Paolo si definisce prima di tutto ebreo, poi israelita, e, in terzo luogo, appartenente al seme di Abraamo. (2Co 11:22) Il termine ‘ebreo’ vuole indicare in questo caso la sua origine (cfr. Flp 3:4, 5), ‘israelita’ la sua appartenenza alla nazione che Dio aveva scelto in origine come popolo per il Suo nome (cfr. Ro 9:3-5), e ‘seme di Abraamo’ il fatto che era uno degli eredi delle benedizioni promesse dal patto abraamico.

Gli “habiru”. In numerosi documenti cuneiformi datati a partire dall’inizio del II millennio a.E.V. ricorre il termine accadico (assiro-babilonese) habiru (o hapiru). Gli “habiru” erano attivi nel sud della Mesopotamia e in Asia Minore, come pure nelle zone di Haran e Mari. In una sessantina delle tavolette rinvenute a Tell el-Amarna, in Egitto, re cananei vassalli del faraone d’Egitto (allora loro signore) gli scrivono lamentandosi fra l’altro degli attacchi sferrati contro le loro città da certi sovrani alleati con gli “habiru”.

Gli “habiru” compaiono in Mesopotamia come addetti ai lavori agricoli, mercenari, predoni, schiavi e via dicendo. Anche se alcuni studiosi hanno cercato di collegare gli “habiru” con la conquista di Canaan da parte degli israeliti, non ci sono prove al riguardo.

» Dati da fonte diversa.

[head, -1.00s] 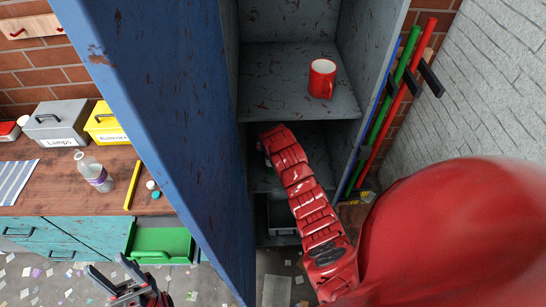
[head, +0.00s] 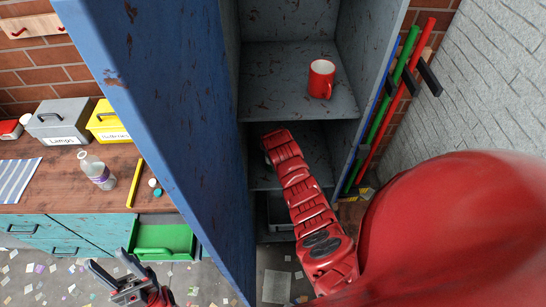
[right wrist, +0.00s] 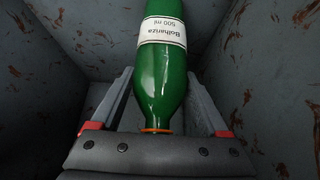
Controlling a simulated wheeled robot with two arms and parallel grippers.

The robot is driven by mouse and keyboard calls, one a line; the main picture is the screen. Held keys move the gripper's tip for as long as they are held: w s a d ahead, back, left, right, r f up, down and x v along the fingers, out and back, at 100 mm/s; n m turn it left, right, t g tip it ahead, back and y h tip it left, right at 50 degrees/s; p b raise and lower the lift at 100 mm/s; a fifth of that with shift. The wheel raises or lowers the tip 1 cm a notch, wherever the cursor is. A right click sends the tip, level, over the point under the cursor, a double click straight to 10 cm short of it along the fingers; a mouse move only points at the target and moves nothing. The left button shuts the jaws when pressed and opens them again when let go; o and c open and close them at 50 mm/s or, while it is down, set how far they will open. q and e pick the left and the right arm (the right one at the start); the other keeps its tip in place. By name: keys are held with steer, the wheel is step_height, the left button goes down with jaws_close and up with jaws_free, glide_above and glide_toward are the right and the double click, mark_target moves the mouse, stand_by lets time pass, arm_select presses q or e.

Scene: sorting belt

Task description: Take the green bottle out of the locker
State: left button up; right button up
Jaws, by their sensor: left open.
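The green bottle (right wrist: 160,75) shows in the right wrist view with a white label, upside down in the picture, and an orange ring at its neck. It lies between the two fingers of my right gripper (right wrist: 162,78). The fingertips are close to its sides; whether they touch it is unclear. In the head view my right arm reaches into the grey locker (head: 288,110) below the upper shelf; the bottle and right gripper are hidden there. My left gripper (head: 109,270) is open and empty at lower left, outside the locker.
A red mug (head: 321,78) stands on the upper shelf. The blue locker door (head: 165,110) stands open at left. Beyond it, a workbench (head: 75,190) holds a clear bottle (head: 96,170) and boxes. A green drawer (head: 163,240) is pulled out. Coloured poles (head: 388,110) stand at right.

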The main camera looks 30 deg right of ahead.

In merito il New International Dictionary of Biblical Archaeology osserva: “Da che si ebbe notizia degli Habiru dai testi di Tell el-Amarna verso la fine del XIX secolo, gli studiosi sono stati tentati di collegarli con i biblici ʽibrim o ‘ebrei’, termine che ricorre 34 volte nell’AT e che di solito è adoperato da stranieri o in loro presenza. . . . La maggioranza degli esperti si oppone a qualsiasi identificazione diretta degli ebrei con gli Habiru per le seguenti ragioni: (1) l’identificazione presenta difficoltà filologiche; (2) è probabile che Habiru sia un appellativo comune a una categoria di persone, mentre ʽibri descrive un’etnia; (3) i due gruppi presentano notevoli differenze di distribuzione, attività e caratteristiche”. — A cura di E. Blaiklock e R. Harrison, 1983, pp. 223, 224.

Gli “habiru” compaiono nei documenti egiziani col nome di ʽapiru. Erano impiegati come cavapietre, pigiatori d’uva e addetti al trasporto di massi. Dal punto di vista linguistico non è possibile far corrispondere il termine egiziano ʽapiru all’ebraico ʽIvrì. Tra l’altro, alcuni documenti attestano la presenza degli “habiru” in Egitto molto tempo dopo la partenza degli ebrei da quel paese.